The 385 series are more tolerant than a B.B chevy as far as octane. I would definetly check total advance though.
 
Current situation - doesn't ping at all at 8 BTDC and no vacuum advance, and pings terribly with the vacuum advance connected.

That's a "new" rebuilt dist from O'Reilly (cardone brand) and I don't think the vacuum advance is adjustable.

Goal today is to determine if current dist's vacuum advance is adjustable - if so, I'll adjust it. If not, then see if I can get a adjustable vacuum advance, or another dist with an adjustable vacuum advance.

I'm pretty confident once I get an adjustable vacuum advance on there I'll be able to tweak all the pinging out, hopefully!
smile.gif


Chris - I think you have a point on the gas, but I don't think it's as pronounced as you may think. Factory spec is 10 BTDC - the fact that it pings some at 10 and none at 8 is where I think the fuel/age of engine comes into play. As stated above, I'm pretty sure the adjustable vacuum advance will fix my problems. Also, I ran 1/2 can of sea foam through the carb 3 months ago and I think I cleaned out any massive carbon buildup. I looked through the plug holes and the cylinders looked very clean after that.
 
Originally Posted By: sasilverbullet
Current situation - doesn't ping at all at 8 BTDC and no vacuum advance, and pings terribly with the vacuum advance connected.

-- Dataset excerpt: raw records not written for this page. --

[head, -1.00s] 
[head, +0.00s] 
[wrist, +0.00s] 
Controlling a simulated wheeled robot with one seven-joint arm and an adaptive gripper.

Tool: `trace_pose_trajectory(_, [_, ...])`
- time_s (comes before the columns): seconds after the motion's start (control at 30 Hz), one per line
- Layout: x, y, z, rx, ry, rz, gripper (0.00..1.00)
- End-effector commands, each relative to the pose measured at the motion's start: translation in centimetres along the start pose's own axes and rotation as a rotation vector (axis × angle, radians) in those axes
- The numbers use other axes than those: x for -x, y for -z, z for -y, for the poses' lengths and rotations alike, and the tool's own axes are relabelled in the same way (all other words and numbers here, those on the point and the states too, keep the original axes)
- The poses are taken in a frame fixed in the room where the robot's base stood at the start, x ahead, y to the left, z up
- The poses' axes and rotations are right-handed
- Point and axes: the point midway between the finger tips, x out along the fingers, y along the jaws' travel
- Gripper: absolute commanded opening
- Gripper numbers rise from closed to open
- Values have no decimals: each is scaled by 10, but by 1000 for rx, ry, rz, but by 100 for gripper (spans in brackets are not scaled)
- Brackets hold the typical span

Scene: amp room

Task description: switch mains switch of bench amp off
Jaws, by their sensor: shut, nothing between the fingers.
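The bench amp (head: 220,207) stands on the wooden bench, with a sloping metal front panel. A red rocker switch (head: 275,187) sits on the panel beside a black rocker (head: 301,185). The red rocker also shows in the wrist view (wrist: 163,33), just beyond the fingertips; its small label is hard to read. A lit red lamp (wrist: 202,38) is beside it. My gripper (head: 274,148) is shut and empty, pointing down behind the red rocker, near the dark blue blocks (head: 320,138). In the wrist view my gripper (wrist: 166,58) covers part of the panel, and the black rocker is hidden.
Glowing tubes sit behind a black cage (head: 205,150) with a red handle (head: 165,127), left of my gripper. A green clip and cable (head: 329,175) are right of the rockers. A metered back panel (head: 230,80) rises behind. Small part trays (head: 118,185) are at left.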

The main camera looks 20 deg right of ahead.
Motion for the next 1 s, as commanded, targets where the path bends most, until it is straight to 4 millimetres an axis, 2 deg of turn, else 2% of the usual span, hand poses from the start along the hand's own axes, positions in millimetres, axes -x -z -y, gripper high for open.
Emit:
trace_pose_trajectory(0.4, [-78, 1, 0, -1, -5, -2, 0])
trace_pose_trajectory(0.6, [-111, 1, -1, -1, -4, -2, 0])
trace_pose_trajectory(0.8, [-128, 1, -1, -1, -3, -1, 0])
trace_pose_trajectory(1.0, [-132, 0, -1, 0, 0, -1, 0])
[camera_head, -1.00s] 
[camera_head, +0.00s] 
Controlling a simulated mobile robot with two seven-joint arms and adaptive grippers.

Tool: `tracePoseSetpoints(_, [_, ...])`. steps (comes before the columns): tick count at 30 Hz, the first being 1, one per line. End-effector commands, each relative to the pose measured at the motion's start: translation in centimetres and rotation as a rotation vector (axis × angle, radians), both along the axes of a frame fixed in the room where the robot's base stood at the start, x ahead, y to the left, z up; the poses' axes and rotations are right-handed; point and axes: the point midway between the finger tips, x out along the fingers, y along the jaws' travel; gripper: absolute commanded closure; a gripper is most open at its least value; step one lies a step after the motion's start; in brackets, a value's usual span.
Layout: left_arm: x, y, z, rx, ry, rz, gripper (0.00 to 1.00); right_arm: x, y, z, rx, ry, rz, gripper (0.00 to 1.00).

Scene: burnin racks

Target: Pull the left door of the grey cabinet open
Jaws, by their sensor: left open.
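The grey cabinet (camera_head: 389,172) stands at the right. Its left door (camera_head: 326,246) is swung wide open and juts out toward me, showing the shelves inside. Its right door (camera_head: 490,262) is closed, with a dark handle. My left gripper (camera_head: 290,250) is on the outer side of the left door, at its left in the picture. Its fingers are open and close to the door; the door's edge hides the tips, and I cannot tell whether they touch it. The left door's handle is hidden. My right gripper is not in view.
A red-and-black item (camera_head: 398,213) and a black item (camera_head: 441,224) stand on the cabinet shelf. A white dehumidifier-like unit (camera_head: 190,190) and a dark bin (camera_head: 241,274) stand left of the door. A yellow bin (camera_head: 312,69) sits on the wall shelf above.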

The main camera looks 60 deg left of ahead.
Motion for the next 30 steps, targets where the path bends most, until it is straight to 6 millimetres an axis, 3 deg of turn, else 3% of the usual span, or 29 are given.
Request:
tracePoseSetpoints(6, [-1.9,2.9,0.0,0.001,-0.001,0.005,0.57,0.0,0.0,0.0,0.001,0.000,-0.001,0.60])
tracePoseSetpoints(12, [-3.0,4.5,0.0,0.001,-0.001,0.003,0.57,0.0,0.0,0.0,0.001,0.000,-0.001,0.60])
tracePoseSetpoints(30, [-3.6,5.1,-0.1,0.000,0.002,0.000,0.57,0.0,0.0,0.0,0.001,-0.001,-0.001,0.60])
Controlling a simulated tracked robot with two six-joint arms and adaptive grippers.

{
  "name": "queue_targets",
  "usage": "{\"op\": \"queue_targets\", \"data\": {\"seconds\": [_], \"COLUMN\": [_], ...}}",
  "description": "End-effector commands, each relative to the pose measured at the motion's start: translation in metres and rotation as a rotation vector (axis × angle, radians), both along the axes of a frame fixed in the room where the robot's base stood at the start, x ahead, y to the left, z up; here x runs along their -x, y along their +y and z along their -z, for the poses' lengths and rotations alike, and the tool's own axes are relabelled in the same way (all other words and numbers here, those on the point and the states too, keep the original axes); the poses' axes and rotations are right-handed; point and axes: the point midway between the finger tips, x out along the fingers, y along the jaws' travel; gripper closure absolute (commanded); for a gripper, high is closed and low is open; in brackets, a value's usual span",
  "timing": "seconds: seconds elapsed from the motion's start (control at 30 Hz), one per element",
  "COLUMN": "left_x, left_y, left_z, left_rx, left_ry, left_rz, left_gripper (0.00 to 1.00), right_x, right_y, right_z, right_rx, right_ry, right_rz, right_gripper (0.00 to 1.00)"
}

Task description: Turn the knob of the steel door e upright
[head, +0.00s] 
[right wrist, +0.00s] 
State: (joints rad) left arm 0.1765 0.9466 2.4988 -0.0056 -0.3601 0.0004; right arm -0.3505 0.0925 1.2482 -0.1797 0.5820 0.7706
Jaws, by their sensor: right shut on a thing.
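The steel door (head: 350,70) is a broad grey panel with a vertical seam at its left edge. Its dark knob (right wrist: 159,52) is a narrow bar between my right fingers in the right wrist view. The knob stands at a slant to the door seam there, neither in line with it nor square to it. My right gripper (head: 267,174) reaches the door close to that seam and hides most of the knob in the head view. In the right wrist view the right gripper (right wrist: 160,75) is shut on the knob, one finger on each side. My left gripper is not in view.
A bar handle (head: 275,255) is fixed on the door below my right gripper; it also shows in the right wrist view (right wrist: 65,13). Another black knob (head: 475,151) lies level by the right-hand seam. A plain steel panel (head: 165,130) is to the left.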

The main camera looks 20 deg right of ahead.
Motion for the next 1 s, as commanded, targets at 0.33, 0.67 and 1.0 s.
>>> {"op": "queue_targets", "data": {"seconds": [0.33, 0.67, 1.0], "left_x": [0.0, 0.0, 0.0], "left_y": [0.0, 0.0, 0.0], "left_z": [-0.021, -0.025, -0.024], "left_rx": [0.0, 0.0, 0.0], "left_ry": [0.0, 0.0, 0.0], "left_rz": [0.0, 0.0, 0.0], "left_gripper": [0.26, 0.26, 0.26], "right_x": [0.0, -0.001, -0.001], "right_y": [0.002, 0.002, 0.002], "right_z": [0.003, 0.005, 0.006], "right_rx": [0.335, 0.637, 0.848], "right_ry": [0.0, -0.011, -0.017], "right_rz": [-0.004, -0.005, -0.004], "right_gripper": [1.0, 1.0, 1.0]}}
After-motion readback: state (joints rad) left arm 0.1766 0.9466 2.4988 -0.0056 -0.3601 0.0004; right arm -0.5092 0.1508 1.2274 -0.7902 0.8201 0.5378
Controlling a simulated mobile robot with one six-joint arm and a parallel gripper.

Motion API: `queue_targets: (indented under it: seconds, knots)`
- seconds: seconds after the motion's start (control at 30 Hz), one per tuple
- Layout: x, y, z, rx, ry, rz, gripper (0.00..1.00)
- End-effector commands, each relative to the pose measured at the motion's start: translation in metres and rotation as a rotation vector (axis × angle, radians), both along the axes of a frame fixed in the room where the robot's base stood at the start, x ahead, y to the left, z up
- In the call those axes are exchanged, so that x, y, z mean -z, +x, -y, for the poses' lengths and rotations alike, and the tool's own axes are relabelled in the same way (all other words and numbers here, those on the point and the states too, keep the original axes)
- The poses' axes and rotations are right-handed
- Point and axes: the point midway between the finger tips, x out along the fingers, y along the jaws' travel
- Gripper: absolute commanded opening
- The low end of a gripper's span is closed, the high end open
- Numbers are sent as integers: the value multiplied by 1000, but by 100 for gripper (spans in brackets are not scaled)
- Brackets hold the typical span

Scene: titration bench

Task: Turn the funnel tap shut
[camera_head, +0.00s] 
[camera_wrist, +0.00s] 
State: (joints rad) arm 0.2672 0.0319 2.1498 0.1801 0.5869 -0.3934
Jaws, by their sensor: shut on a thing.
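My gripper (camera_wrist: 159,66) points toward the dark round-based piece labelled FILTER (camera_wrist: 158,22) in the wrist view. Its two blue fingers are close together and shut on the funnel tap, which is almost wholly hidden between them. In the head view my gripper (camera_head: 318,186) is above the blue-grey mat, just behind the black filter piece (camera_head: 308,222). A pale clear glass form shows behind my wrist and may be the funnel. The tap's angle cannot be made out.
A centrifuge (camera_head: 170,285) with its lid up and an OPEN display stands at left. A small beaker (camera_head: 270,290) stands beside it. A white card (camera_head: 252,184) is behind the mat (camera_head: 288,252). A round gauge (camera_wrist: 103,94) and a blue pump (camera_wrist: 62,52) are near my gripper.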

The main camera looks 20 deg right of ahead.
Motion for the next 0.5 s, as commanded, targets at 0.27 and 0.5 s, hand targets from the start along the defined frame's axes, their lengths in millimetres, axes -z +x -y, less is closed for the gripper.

And you said it pings even at WOT??? The vacuum advance should NOT be in play at WOT. Sounds like the vacuum advance is just dialing in its advance with almost no vacuum. As another poster said, some of them are adjustable with an allen wrench inserted through the vacuum nipple- give that a try. IIRC, counter-clockwise usually raises the vacuum level needed to engage the advance, but I'm not sure about yours in particular. Or you could try another distributor altogether. Or you could run without vacuum advance if you want- vacuum advance mainly boosts fuel economy at cruise and doesn't do much for ultimate performance

To really get the most out of your engine, you can throw the shop manual timing procedure out the window and tune to total advance. Somewhere you should be able to find the total mechanical advance that your 460 "likes" (with big-block wedge head Mopars, its around 36 degrees for example... Lima big-block Fords also have a typical number but I don't know what it is). Use a dial-back timing light and set the timing to the total advance with the engine revved up so that all the mechanical advance is engaged. Then let the timing at idle fall where it may, set the idle speed, and then either use or don't use vacuum advance. You can also get fancy and weld up the advance slots to reduce the total advance change from idle to full speed and play with the advance springs to change the rate at which the timing comes in. Fun stuff... and can get pretty involved since every setting affects every other setting.
 
Originally Posted By: sasilverbullet
Sorry, it does NOT ping at all WOT, vacuum advance or not.



OK, so the vac. advance does release at some point. Sounds like its just too aggressive at applying advance for mid-range vacuum. If its adjustable, give that a try.
 
Originally Posted By: sasilverbullet


What are the problems with running no vacuum advance?
The Vacuum advance is supposed to add a few degrees of timing to help improve gas milage.

The more you can advance the timing(Within reason)the better MPG it will get.
 
Two carb systems are working here.
Idle system and power system.
The accelerator pump should squirt a shot of fuel as the carb is transitioning from the idle circuit to the power circuit,to cover up this bog.
Most likely not getting enough of a shot of fuel or poor quality fuel or a worn/dirty carb.
 
Originally Posted By: Chris142
Originally Posted By: sasilverbullet


What are the problems with running no vacuum advance?
The Vacuum advance is supposed to add a few degrees of timing to help improve gas milage.

The more you can advance the timing(Within reason)the better MPG it will get.


+1.

And the extra advance under light loading lowers the exhaust gas temperature BECAUSE the fuel is more nearly finished burning before the exhaust valve opens. I generally like to keep vacuum advance on a street car, but I've known lots of guys to disconnect it just like they would a strip-only car and they've had no problems... other than at the gas pump
 
OMG, I can't believe the advice here!

It's not a vacuum advance it's actually a vacuum RETARD! It pulls timing under throttle.

The weights/springs setup inside the dist advances timing based on rpm.

Pulllleeeeaaaze!

At least Skygod got it right.
 
My aunt had a 1970 Ford and I distinctly remember the owner's manual recommending a minimum of 98 Research octane for the high compression V8s that year, 94 Research for the low compression V8s and sixes. I'll bet the Lincoln spec for 1970 was the same. 98 Research octane is roughly the same as 93-94 R+M/2 pump octane in the US and Canada today. I believe the rest of the world still uses the old Research scale (always 4-5 numbers higher than current US pumps.) Today's gas is indeed marginal at best - I know some areas can't even get 93 R+M/2 nowadays.

That being said, I'll bet that Cardone reman distributor has the vacuum advance can set up to provide too much part throttle advance. I believe there is an Allen screw inside the vacuum advance can's hose nipple that can be adjusted. Try turning it counterclockwise 1/4 turn at a time to see if you can reduce the vacuum advance and the pinging. It is worth a try... Good luck - the Mark III was always a personal favorite for me.